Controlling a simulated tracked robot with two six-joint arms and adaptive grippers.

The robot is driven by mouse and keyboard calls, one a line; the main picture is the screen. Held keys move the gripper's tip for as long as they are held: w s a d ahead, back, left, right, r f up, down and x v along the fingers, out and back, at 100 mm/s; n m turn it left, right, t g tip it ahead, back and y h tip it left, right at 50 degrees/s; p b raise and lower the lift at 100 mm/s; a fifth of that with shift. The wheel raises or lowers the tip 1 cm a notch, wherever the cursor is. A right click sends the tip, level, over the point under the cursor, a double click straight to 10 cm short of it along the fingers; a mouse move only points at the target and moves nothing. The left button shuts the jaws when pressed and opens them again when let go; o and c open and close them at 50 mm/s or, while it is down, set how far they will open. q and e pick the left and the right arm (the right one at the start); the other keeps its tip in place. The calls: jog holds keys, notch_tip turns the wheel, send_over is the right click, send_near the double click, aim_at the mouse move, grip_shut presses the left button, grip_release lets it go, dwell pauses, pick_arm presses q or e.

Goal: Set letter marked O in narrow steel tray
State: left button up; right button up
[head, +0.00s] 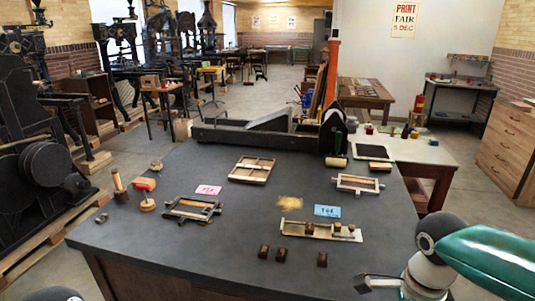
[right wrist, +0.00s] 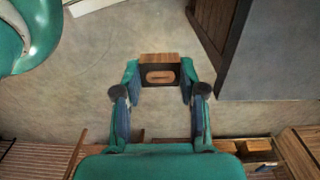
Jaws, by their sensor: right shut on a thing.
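A wooden block with a dark face and an oval O (right wrist: 160,76) sits between the fingertips of my right gripper (right wrist: 159,88) in the right wrist view. The gripper is shut on it, with grey floor behind. In the head view my right arm comes in at the lower right, low beside the table; the block cannot be made out there. The narrow steel tray (head: 293,231) lies on the dark table near its front right. It holds a dark block (head: 309,228) and brass-coloured pieces toward its right end. My left gripper is not in view.
Loose dark blocks (head: 282,254) lie in front of the tray, one (head: 322,259) nearest my right arm. A blue card (head: 327,211) lies behind it. Metal frames (head: 192,209) (head: 358,184), a wooden tray (head: 252,170) and a pink card (head: 208,190) lie farther back. The table's front middle-left is clear.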

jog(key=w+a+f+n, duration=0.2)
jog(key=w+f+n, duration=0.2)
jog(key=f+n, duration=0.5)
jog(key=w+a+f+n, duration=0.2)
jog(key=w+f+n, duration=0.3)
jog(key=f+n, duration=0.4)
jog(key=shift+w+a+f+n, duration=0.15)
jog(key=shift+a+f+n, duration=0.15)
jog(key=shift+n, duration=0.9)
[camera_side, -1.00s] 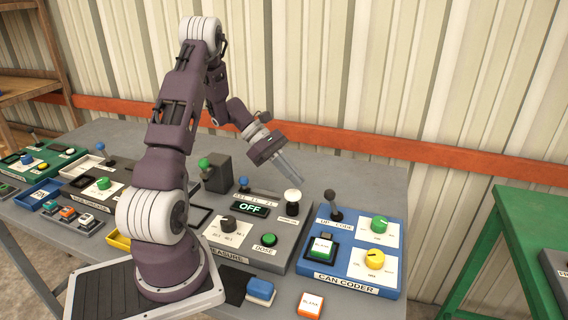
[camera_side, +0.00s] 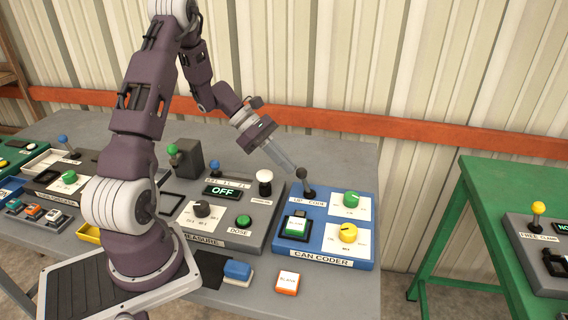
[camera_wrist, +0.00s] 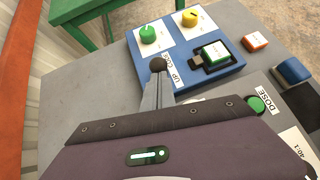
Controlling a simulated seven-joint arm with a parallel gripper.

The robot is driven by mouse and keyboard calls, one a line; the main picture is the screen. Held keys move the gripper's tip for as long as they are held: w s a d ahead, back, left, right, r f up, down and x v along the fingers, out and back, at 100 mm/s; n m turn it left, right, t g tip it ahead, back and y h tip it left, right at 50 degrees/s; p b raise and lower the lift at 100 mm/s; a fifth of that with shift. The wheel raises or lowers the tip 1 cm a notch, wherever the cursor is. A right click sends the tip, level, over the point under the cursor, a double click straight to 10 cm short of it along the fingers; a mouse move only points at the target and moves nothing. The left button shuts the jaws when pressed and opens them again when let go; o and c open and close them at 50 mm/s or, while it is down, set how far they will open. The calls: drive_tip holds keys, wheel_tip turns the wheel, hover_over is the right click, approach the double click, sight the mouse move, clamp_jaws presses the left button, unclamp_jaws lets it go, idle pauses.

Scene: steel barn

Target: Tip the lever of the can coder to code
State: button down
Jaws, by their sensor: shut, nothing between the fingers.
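The can coder (camera_side: 317,256) is a blue panel at the right end of the grey table. Its lever (camera_side: 308,187) has a dark ball knob and stands at the panel's back left, by the "UP" and "CODE" labels. My gripper (camera_side: 293,171) is shut and empty, its fingertips right at the knob. In the wrist view the gripper (camera_wrist: 157,78) points at the dark knob (camera_wrist: 158,64), and the fingers hide most of the lever's shaft. I cannot tell whether they touch. The panel also carries a green knob (camera_side: 351,199), a yellow knob (camera_side: 348,233) and a green button (camera_side: 296,226).
The grey measure panel (camera_side: 236,232) with a white-topped lever (camera_side: 265,180) adjoins on the left. A blue block (camera_side: 238,270) and an orange-and-white block (camera_side: 288,282) lie in front. A green table (camera_side: 480,215) stands to the right. The corrugated wall is behind.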

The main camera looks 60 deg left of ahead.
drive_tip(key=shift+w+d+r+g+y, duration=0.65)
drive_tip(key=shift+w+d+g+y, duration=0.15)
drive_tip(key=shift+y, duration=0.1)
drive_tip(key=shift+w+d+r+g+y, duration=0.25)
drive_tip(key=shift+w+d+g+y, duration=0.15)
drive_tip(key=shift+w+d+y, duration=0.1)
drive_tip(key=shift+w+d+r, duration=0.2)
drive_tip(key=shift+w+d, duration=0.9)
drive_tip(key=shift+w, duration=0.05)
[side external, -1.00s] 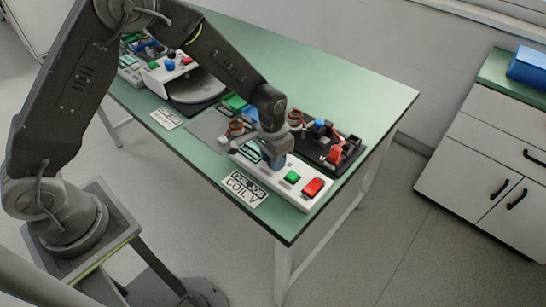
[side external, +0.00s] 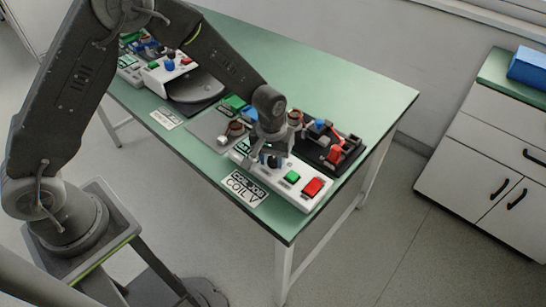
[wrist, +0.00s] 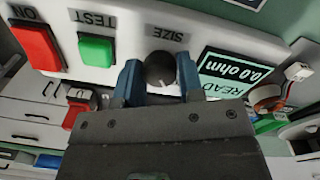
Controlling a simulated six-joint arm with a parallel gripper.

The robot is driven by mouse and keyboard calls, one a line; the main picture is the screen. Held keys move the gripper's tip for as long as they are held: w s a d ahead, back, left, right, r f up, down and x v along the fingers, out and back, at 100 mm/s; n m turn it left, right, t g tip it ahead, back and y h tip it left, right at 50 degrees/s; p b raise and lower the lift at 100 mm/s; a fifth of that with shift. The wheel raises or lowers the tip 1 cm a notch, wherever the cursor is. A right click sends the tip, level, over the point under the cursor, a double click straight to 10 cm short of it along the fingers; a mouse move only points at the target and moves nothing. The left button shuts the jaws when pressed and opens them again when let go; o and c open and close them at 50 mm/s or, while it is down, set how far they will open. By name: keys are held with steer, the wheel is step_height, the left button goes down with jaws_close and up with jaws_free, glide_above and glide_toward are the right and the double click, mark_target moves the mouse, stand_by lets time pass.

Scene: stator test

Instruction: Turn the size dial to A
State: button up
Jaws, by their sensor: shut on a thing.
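The size dial (wrist: 160,68) is a dark round knob under the word SIZE on the white test box (side external: 299,199). In the wrist view, my gripper (wrist: 158,74) has a blue finger on each side of the dial and is shut on it. The dial's pointer and any A mark cannot be made out. In the side view, my gripper (side external: 270,160) is down at the box and largely hides the dial.
A green TEST button (wrist: 96,50) and a red ON button (wrist: 38,46) sit beside the dial.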

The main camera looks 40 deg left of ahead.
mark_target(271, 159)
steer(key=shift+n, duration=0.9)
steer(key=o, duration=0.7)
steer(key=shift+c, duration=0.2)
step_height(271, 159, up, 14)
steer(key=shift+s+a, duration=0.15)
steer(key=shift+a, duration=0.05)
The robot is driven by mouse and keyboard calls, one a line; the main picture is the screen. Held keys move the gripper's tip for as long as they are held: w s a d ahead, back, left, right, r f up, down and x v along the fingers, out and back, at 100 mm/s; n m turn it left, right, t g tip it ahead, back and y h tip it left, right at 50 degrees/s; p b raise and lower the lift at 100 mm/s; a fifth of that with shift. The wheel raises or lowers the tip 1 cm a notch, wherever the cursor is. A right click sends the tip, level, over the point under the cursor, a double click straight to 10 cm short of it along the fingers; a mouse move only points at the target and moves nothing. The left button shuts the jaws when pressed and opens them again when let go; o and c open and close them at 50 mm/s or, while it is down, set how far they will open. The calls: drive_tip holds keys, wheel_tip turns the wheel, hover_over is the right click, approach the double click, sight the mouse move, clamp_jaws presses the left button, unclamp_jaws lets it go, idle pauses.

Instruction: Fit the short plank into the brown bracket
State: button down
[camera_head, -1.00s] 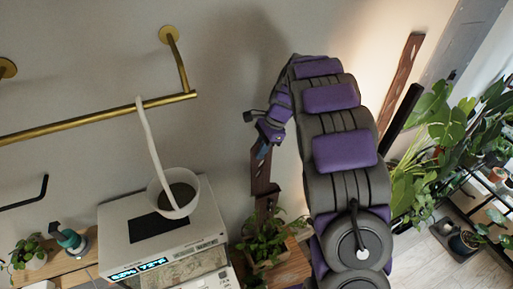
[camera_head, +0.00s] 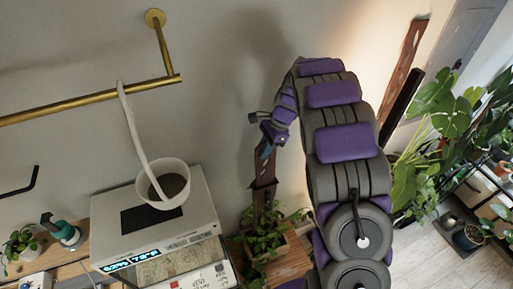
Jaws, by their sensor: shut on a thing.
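My gripper (camera_head: 268,146) is at the end of my purple and grey arm, in the middle of the view. It is shut on the short plank (camera_head: 264,168), a dark brown strip that hangs down close to upright. The brown bracket (camera_head: 264,198) appears just below the plank, against the wall and above a leafy plant. The plank's lower end lines up with the bracket's top. I cannot tell whether it is inside the bracket or only in front of it. The fingertips are small and partly hidden.
A leafy potted plant (camera_head: 262,238) stands under the bracket. A white machine (camera_head: 200,212) with a white pot (camera_head: 162,184) on it is to the left. A brass rail (camera_head: 90,100) is on the wall. Large plants (camera_head: 440,130) stand on the right.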

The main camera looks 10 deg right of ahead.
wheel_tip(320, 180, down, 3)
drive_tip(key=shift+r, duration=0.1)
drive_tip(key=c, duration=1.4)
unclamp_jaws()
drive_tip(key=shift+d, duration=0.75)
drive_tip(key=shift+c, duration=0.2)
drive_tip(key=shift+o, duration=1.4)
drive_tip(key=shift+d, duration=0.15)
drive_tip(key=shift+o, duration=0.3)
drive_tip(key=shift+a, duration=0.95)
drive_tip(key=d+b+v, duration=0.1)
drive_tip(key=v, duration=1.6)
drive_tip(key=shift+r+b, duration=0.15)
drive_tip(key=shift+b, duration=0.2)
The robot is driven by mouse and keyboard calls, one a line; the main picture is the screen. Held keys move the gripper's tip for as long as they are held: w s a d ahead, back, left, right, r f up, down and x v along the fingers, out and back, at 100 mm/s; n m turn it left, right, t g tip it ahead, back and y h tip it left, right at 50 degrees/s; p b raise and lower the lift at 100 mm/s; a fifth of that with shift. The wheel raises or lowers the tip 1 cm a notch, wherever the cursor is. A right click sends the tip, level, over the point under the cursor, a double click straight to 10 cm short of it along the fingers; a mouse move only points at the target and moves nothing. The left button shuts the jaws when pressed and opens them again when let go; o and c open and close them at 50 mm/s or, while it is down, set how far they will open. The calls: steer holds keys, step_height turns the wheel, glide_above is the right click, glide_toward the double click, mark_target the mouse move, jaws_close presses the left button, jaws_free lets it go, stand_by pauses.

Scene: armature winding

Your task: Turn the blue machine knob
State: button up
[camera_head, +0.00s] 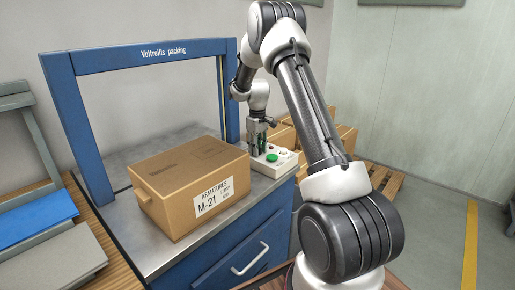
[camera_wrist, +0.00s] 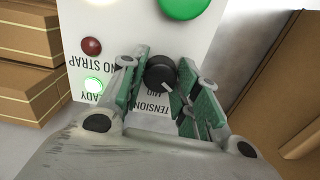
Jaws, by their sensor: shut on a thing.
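The blue packing machine (camera_head: 150,54) has a pale control panel (camera_head: 287,168) on its metal top, behind the carton. In the wrist view a black knob (camera_wrist: 160,73) with a white pointer line sits on this panel (camera_wrist: 130,35); the knob itself is black, not blue. The lettering beside it reads "TENSION" and "MID". My gripper (camera_wrist: 160,79) has its green-padded fingers on both sides of the knob and is shut on it. In the head view my gripper (camera_head: 257,142) points down at the panel, and its fingers hide the knob.
A carton (camera_head: 180,165) marked "ARMATURES M-21" stands on the machine top, close to the panel. A large green button (camera_head: 271,157), a red lamp (camera_wrist: 91,46) and a lit green lamp (camera_wrist: 93,85) are near the knob. More boxes (camera_head: 343,140) stand on a pallet behind.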

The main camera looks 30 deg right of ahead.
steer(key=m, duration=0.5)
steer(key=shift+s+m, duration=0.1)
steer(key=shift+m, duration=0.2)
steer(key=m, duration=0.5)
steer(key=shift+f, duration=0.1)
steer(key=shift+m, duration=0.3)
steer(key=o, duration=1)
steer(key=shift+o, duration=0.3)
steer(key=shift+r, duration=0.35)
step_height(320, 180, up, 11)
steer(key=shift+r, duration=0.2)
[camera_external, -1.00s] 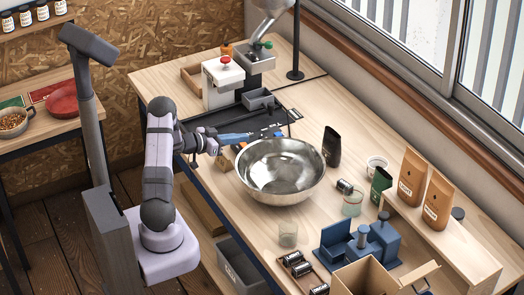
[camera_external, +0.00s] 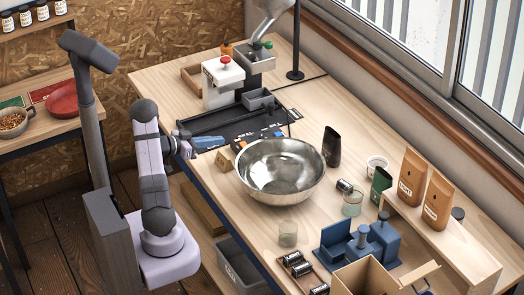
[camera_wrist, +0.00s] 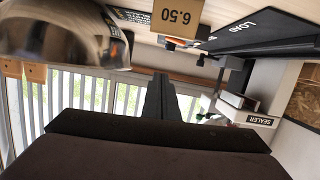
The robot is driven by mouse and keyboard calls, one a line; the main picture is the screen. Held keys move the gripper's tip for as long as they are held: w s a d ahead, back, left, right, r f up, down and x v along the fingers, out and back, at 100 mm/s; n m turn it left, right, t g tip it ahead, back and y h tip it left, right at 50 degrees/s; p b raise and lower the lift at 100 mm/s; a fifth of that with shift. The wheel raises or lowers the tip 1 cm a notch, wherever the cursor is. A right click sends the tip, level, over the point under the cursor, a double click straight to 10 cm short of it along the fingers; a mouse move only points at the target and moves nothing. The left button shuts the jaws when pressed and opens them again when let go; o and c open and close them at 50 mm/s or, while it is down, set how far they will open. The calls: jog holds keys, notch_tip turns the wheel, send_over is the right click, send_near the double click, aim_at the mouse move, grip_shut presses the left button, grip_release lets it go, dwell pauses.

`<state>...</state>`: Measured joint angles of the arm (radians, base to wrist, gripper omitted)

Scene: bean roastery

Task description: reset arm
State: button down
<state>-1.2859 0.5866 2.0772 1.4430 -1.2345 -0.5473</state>
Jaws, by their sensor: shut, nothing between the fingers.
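My gripper (camera_external: 212,142) is over the left edge of the workbench, near the black tray and mat. Its slim end looks bluish in the external view. In the wrist view the fingers of my gripper (camera_wrist: 160,97) are dark and pressed together, with nothing between them. My arm is bent up from its base at the left of the bench. The gripper is apart from the large metal bowl (camera_external: 280,172), which stands to its right and also shows at the upper left of the wrist view (camera_wrist: 65,35).
A cardboard block (camera_external: 222,160) sits left of the bowl; a 6.50 label (camera_wrist: 176,17) shows in the wrist view. The white sealer (camera_external: 221,83) stands behind the black mat (camera_external: 270,128). Jars, bags and an open box (camera_external: 368,278) fill the right side.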

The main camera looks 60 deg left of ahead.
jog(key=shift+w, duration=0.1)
--------------------------------------------------
▸ Exercise details
Find the word "Controlling" and list each line it appears in.

▸ Answer to this task
Controlling a simulated tracked robot with two six-joint arms and adaptive grippers.
Controlling a simulated seven-joint arm with a parallel gripper.
Controlling a simulated six-joint arm with a parallel gripper.

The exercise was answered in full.